= RECORDS FOR THIS TASK =

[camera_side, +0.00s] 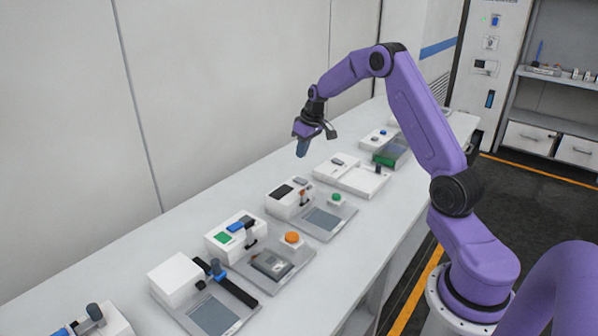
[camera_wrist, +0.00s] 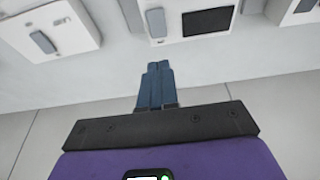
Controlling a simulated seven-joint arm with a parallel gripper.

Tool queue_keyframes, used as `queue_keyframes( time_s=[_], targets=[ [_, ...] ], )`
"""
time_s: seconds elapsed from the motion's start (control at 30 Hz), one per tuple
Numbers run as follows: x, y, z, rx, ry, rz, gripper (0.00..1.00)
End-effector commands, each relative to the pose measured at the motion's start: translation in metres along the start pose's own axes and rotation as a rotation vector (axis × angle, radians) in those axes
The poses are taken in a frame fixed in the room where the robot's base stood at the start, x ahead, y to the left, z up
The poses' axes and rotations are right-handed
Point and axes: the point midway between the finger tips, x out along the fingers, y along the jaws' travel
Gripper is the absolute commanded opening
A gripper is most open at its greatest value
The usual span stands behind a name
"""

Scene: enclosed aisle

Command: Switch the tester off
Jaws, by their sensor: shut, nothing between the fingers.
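No readable label marks the tester. A white box with a dark screen (camera_side: 283,191) and a grey rocker switch (camera_side: 300,182) stands on the bench below my gripper. I cannot tell which way the rocker is set. My gripper (camera_side: 302,148) is shut and empty, held above the bench and apart from the boxes. Its blue fingertips (camera_wrist: 157,72) point towards the area just below that rocker in the wrist view.
Another white box (camera_wrist: 62,28) with a grey rocker is at upper left in the wrist view. A green-sided box (camera_side: 390,153) lies farther back. A wall runs behind the bench.

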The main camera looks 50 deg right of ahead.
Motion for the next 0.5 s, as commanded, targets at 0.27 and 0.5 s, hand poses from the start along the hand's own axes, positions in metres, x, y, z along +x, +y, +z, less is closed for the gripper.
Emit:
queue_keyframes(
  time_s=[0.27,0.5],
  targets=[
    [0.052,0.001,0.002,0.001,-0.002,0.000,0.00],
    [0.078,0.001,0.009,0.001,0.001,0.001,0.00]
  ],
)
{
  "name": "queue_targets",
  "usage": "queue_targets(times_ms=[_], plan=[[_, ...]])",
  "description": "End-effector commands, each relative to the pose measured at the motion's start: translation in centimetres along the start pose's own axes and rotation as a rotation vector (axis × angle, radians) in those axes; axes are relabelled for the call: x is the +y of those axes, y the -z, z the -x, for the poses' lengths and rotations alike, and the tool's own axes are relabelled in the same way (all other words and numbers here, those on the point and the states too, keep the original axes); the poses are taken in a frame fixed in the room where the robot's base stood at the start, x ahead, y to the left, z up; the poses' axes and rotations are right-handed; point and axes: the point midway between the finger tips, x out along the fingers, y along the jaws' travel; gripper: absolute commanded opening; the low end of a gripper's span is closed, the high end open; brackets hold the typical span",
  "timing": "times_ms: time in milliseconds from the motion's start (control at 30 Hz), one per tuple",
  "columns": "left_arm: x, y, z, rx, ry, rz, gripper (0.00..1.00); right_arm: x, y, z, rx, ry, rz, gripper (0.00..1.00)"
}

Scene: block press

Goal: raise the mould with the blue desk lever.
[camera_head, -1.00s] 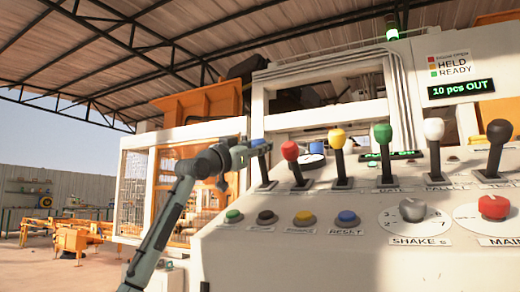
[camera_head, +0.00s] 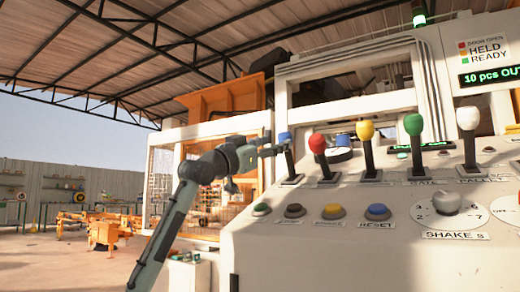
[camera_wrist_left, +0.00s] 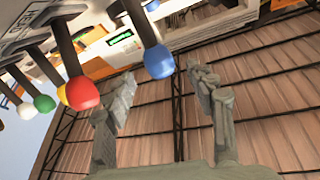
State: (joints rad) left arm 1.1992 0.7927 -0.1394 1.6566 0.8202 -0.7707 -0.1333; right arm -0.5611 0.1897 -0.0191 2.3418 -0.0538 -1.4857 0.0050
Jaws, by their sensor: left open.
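The blue desk lever (camera_head: 285,139) stands at the left end of the lever row on the sloping desk. Its dark stem leans slightly, with a blue knob on top. My left gripper (camera_head: 266,151) is open just left of the blue knob in the head view. In the left wrist view the blue knob (camera_wrist_left: 159,62) shows between the two spread fingers, near the fingertips (camera_wrist_left: 163,78). I cannot tell whether a finger touches it. The mould cannot be made out behind the desk. My right gripper is not in view.
A red lever (camera_head: 318,146) stands close right of the blue one, then yellow (camera_head: 366,132), green (camera_head: 414,126) and white (camera_head: 467,120) levers. Several push buttons (camera_head: 333,212) and a knob dial (camera_head: 447,202) lie below.

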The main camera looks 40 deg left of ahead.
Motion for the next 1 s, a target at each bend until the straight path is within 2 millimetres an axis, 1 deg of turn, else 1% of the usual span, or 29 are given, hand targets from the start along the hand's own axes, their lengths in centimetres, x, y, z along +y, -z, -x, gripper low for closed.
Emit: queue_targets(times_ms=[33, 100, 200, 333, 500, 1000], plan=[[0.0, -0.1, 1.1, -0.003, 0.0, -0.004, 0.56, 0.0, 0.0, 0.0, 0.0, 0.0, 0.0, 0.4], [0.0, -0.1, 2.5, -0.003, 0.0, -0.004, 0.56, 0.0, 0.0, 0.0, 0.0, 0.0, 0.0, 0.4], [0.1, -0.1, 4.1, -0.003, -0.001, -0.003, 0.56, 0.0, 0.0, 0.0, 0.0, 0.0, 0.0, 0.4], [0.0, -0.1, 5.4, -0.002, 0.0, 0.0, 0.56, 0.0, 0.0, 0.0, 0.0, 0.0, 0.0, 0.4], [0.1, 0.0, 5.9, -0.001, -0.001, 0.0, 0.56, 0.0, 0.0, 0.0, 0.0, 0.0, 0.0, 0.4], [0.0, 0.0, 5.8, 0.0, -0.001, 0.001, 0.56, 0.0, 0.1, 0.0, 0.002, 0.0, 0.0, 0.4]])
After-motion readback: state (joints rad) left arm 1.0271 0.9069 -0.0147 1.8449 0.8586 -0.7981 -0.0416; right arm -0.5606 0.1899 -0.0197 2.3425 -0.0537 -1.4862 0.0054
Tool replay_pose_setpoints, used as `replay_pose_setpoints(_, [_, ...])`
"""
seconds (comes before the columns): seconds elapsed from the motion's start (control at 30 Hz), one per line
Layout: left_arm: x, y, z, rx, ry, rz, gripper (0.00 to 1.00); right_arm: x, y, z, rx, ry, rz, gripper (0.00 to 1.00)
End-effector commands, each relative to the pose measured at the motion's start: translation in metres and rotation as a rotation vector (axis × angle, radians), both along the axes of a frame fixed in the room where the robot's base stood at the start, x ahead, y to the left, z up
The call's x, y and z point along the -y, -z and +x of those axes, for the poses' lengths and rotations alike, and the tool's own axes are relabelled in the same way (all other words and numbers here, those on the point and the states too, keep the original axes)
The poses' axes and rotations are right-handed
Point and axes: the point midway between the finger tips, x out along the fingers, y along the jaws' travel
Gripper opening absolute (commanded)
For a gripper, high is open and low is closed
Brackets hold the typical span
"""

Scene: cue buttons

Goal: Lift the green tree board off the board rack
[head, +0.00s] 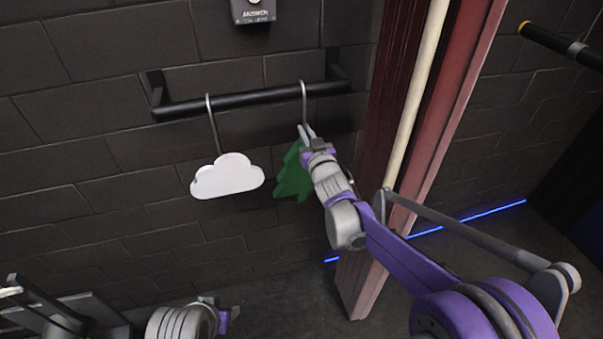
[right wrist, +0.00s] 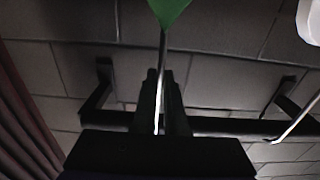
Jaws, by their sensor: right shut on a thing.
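The green tree board (head: 293,178) hangs on a thin hook (head: 304,100) near the right end of the black board rack (head: 262,97). My right gripper (head: 306,132) is at the lower part of this hook, just above the tree board, and partly covers the board's right side. In the right wrist view, the dark fingers (right wrist: 160,102) are shut on the hook's rod, and the tip of the green board shows at the top edge. The hook still meets the rack bar. Parts of my left arm show at the lower left; its finger opening is unclear.
A white cloud board (head: 226,177) hangs on its own hook left of the tree board. A dark button box (head: 253,12) is on the wall above. A reddish post with a pale pole (head: 411,110) stands close to the right of the rack.

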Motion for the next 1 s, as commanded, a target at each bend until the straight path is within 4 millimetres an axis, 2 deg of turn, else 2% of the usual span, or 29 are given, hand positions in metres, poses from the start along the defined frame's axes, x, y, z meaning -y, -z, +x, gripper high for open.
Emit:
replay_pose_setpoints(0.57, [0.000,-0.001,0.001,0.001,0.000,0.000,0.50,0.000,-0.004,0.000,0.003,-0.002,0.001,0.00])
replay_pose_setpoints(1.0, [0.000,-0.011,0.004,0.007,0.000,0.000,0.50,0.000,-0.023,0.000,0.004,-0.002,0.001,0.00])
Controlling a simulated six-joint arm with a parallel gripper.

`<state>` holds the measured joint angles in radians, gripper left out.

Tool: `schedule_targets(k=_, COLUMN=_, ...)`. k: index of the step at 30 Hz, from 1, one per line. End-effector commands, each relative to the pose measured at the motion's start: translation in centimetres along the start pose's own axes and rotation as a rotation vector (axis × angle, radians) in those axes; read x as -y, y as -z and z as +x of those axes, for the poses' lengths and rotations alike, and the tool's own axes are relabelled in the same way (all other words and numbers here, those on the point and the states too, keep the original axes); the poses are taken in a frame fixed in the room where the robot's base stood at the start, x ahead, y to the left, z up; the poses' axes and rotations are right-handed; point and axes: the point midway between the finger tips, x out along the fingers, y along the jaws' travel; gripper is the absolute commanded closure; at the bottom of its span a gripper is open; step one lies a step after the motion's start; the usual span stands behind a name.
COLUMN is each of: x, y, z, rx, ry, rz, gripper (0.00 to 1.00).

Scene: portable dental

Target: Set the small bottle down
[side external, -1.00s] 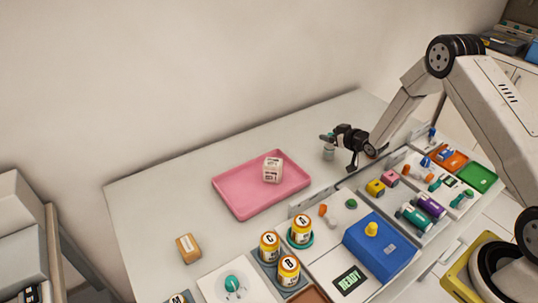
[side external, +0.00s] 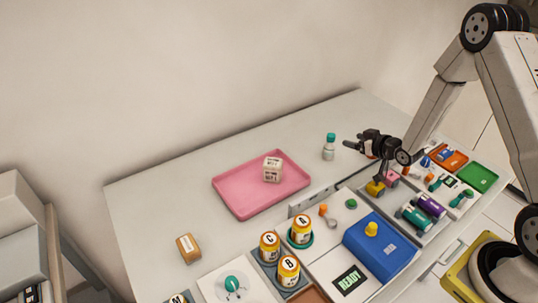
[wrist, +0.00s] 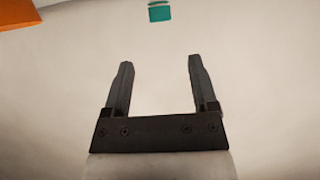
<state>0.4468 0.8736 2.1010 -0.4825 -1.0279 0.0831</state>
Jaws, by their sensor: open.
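The small bottle (side external: 329,149), pale with a teal cap, stands upright on the grey table to the right of the pink tray. My gripper (side external: 358,160) is open and empty, to the right of the bottle and apart from it. In the wrist view my gripper's two fingers (wrist: 160,80) are spread with nothing between them. A teal piece (wrist: 159,13) at the top edge of that view looks like the bottle's cap; the rest of the bottle is out of frame there.
The pink tray (side external: 235,196) holds a white printed cube (side external: 272,170). Lettered yellow bottles (side external: 270,246), a blue box (side external: 380,247) and trays of small parts fill the front. A tan block (side external: 188,248) lies front left. The table behind the bottle is clear.

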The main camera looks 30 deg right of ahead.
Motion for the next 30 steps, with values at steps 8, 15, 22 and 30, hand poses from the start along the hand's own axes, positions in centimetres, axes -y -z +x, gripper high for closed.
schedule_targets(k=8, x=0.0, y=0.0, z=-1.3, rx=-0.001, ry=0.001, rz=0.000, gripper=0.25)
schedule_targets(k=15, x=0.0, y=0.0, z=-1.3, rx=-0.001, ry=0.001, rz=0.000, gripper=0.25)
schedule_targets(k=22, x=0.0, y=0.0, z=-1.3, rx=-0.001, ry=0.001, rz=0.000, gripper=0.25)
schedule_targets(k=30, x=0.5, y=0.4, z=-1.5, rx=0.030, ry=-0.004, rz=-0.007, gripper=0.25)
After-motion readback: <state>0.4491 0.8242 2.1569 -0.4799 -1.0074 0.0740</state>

= TASK REQUIREMENTS =
Begin at the first line of the entries above and return each line exactly, stopping after the line that contains "Command: Switch the tester off". Pictures do not belong in the copy.

= THE ANSWER =
[camera_side, +0.00s] 
[camera_wrist, +0.00s] 
Controlling a simulated seven-joint arm with a parallel gripper.

Tool queue_keyframes, used as `queue_keyframes( time_s=[_], targets=[ [_, ...] ], )`
"""
time_s: seconds elapsed from the motion's start (control at 30 Hz), one per tuple
Numbers run as follows: x, y, z, rx, ry, rz, gripper (0.00..1.00)
End-effector commands, each relative to the pose measured at the motion's start: translation in metres along the start pose's own axes and rotation as a rotation vector (axis × angle, radians) in those axes
The poses are taken in a frame fixed in the room where the robot's base stood at the start, x ahead, y to the left, z up
The poses' axes and rotations are right-handed
Point and axes: the point midway between the finger tips, x out along the fingers, y along the jaws' travel
Gripper is the absolute commanded opening
A gripper is most open at its greatest value
The usual span stands behind a name
"""

Scene: enclosed aisle

Command: Switch the tester off

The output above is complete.